Results and discussion

Geologic structure and stratigraphy

The field is structurally controlled by sets of synthetic faults (F3, F6, F7, etc.) which trend northwest (NW)–southeast (SE) and dip southwest. There also exist some antithetic faults as shown in Figs. 4 and 5. Structural analysis framework of the study area also reveals NW–SE trending of the faults (Fig. 6). These major faults are believed to act as conduits for the migration of hydrocarbon from the Akata Formation to the overlying Agbada Formation.

Fig. 4
figure 4

The major listric faults (F3, F6 and F7) in the field

Fig. 5
figure 5

Structural interpretation of ‘SH’ field showing Inline 11,586. It reveals antithetic faults (F4 and F8) and counter-regional faults (F10 and F14)

Fig. 6
figure 6

Time slice at 1500 ms showing NW–SE-trending faults

These structures correspond to the general depositional trend in the correlation panels of the shale/sand units of the Agbada and Akata Formations (Fig. 7). The geometry and differential loading of Akata shale probably caused the development of hanging-wall rollover anticlines observed in the SH field; this could serve as hydrocarbon traps.

Fig. 7
figure 7

Correlation panel showing the continuity of the sand and shale units

Hydrocarbon traps at different sand levels in Agbada Formation are generally developed within the hanging-wall rollover anticlinal structures which are generally sealed by Fault F6 (Fig. 6). This major fault appears to demarcate the field into northeast (NE) and southwest (SW) blocks. The southern fault block is hydrocarbon bearing as shown in Fig. 8a, b.

Fig. 8
figure 8

a Top structure map of reservoir-A. b Reservoir-B depth structure map

The trap in reservoir-A is a hanging-wall rollover anticlinal structure which is sealed by fault F6 closure and has oil–water contact (OWC) of 1222 m TVDSS (Fig. 8a). Reservoir-B shows similar structure to reservoir-A, but partitioned into two hydrocarbon compartments by a sealing fault; these two compartments have different OWCs. Reservoir-I exhibits similar structure to reservoir-A.

Petrophysical evaluation

Most of the input parameters such as the gross rock volume (GRV), porosity and water saturation are not specific but range in value, thereby creating uncertainty in the volume estimate. Thus, calculation of volumes (GRV, NRV, NPV, OIP and GIP) was done to consider all possible ranges of the input parameters considering the uncertainty in the reservoir structure and petrophysical values. In this research, structural uncertainty was mainly focused on fluid contact. However, other sources of structural uncertainty can arise mainly from fault plane definition, horizon picking, time to depth conversion, etc. The combination of these uncertainties results in ambiguity in the GRV estimates which typically provides the largest uncertainty for calculating hydrocarbon volumes (Shepherd 2009). Uncertainty exists in fluid contacts because most wells that penetrated the hydrocarbon-bearing intervals saw oil and gas at down-to situations, that is, fluid contacts are not known precisely for most reservoir compartments. GRV calculation was therefore done to cover all possible values considering the uncertainty in the fluid contact. For example, if an oil-down-to is observed the spill point depth is used for the calculation of high-case GRV.

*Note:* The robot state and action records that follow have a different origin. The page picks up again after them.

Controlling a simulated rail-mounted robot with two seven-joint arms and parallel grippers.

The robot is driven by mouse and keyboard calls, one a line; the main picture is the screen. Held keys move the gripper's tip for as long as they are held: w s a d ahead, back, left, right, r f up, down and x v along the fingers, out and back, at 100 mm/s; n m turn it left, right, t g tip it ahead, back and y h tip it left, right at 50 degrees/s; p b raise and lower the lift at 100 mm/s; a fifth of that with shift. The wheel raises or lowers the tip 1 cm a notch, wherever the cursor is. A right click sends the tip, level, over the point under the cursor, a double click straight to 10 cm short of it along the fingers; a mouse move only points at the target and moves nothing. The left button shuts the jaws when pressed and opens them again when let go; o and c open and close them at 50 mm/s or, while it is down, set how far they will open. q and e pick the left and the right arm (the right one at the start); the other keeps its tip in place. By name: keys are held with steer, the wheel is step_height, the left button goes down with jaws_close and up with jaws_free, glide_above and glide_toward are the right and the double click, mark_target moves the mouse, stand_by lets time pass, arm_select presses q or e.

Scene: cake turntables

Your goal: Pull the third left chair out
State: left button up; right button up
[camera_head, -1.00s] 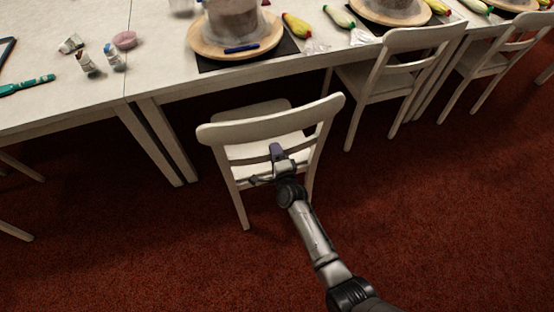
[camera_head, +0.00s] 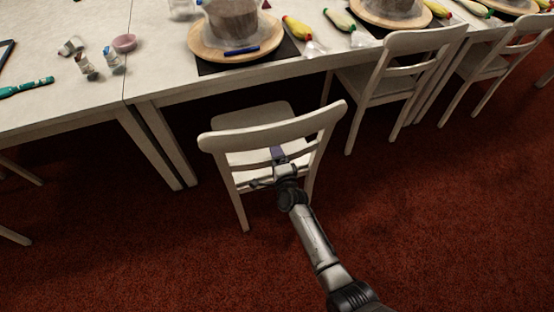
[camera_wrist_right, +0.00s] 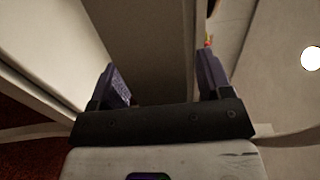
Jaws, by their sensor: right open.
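The pale wooden chair (camera_head: 272,131) stands in front of the long table, with its back toward me and part of its seat showing toward the table. My right gripper (camera_head: 277,158) reaches to its backrest, below the top rail and at the lower slat. In the right wrist view my right gripper (camera_wrist_right: 165,80) has its two dark fingers wide apart, with nothing seen clamped between them. A pale curved bar (camera_wrist_right: 290,138) runs behind the gripper's base; it seems to be part of the chair back. Whether the fingers touch the chair is hard to tell. My left gripper is out of view.
The white table (camera_head: 160,45) holds a wooden cake turntable (camera_head: 205,47) and small jars (camera_head: 114,57). A second chair (camera_head: 385,85) and a third (camera_head: 490,65) stand to the right. The red carpet (camera_head: 430,220) in front is clear.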

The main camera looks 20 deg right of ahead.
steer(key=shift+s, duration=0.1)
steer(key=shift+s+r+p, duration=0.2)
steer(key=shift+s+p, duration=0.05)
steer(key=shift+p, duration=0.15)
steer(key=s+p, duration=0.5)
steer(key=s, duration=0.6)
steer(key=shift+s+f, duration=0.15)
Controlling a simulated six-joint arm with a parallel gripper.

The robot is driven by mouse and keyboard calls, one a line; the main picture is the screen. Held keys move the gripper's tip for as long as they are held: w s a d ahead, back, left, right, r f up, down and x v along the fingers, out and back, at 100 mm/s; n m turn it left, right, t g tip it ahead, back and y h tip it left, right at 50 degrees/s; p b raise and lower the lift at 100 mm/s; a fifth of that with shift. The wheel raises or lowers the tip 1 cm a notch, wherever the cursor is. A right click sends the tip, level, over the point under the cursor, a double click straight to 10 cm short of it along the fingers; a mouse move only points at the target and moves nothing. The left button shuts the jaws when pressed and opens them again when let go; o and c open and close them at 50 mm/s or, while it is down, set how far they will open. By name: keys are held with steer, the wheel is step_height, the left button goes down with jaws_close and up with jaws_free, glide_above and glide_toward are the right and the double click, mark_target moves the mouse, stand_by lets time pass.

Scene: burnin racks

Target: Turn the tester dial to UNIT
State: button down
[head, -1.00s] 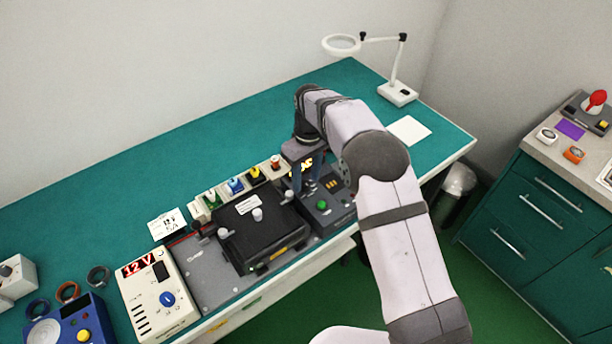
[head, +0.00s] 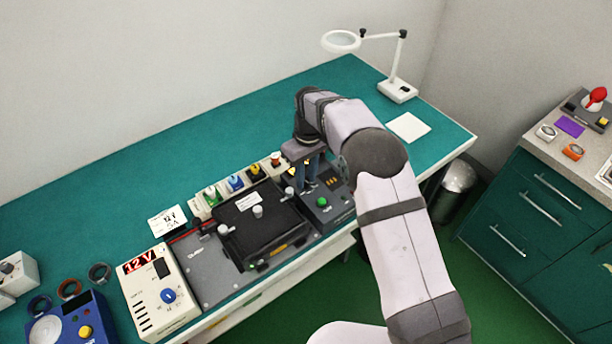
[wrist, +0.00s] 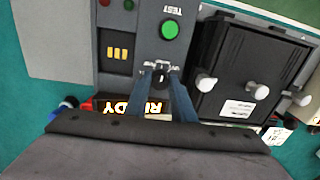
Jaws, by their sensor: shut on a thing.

Petrophysical properties of the reservoirs are summarized in Table 2. Reservoirs-A, B and I are relatively clean with NTG between 0.774 and 0.980 and net thickness within 31 ft to 77 ft. Porosity (ϕ) values are within 0.220 and 0.339, water saturation (Sw) from 0.133 to 0.367 and hydrocarbon saturation (Sh) 0.633 and 0.867.

Table 2 Summary of the petrophysical parameters used for the volumetric

The area covered hydrocarbon-bearing zone was estimated from the top structure maps and used to estimate GRV and volume of hydrocarbon in place as given in Table 3. Considering the range of uncertainty in the structure, the estimated hydrocarbon volumes were calculated to cover all possible values of the input parameter; as a result, the estimates were grouped into low, medium and high case to cover the range of possibility of the petrophysical properties of reservoir and uncertainty in the reservoir structure. Reservoir-A has a STOIIP of 148.98 MMstb for the low case, 200.85 MMstb for the medium case and 241.14 MMstb for the high case. B1 compartment of reservoir-B has 31.31 MMstb for the low case, 42.14 MMstb for the medium case and 50.36 MMstb for the high case, whereas B2 compartment has 67.79 MMstb for the low case, 91.20 MMstb for the medium case and 108.89 MMstb for the high case. Reservoir-I on the other hand has STOIIP of 234.83 and 108.89 MMstb for the low case, 315.69 and 108.89 MMstb for the medium case and 357.90 and 108.89 MMstb for the high case (Table 3). The range of STOIIP (MMstb) for reservoirs-A, B and I is shown in Fig. 9. This chart shows that huge uncertainty exists in the volume estimate for reservoir-I than for A and B and also contains much more reserves than reservoirs-A and B.

Table 3 Volume of hydrocarbon in place of the reservoirs
Fig. 9
figure 9

Range of STOIIP (MMstb) for reservoirs-A, B and I

This study shows that reservoirs-A, B and I cumulatively have STOIIP ranging between 482.91 MMstb and 758.36 MMstb and at assumed recoverable factor of 30%, the oil recoverable reserves range between 144.87 MMstb and 227.51 MMstb. The low-case value is substantial enough to embark on field development.

Conclusions

The structural interpretation of the seismic data reveals three major listric faults that trends northwest (NW)–southeast (SE) and dip toward the southwest. There are also several antithetic faults in the ‘SH’ field. This trend agrees with the typical structural style in the Niger Delta Province. A review of the reservoir characteristics showed that they vary widely across the field. Petrophysical evaluation shows that reservoirs are generally of good quality with average porosities between 0.220 and 0.339 and hydrocarbon saturation averaging between 0.633 and 0.867. Oil-in-place volume within the three reservoirs is estimated to range between 482.91 MMstb and 758.36 MMstb. At 30% recovery, the potential recoverable reserves are 144.87 MMstb for the low case and 227.51 MMstb for the high case. Results of this study have shown the efficacy of integrating seismic interpretation and petrophysical evaluation in weighing hydrocarbon potential of reservoirs and also to reach development decisions. The need to optimize production from the field has led to detailed description of the reservoirs in terms of structure and hydrocarbon volume. Besides, the result will help to plan the development approach and forecast production and will also be helpful in providing very effective reservoir management strategy throughout the life of the field. Further, studies such as AVO/AVA analysis and sequence stratigraphy could greatly enhance a proper evaluation and reduce the uncertainty especially in the petrophysical characteristics of the reservoirs. It would also help to optimally position development wells for optimum production.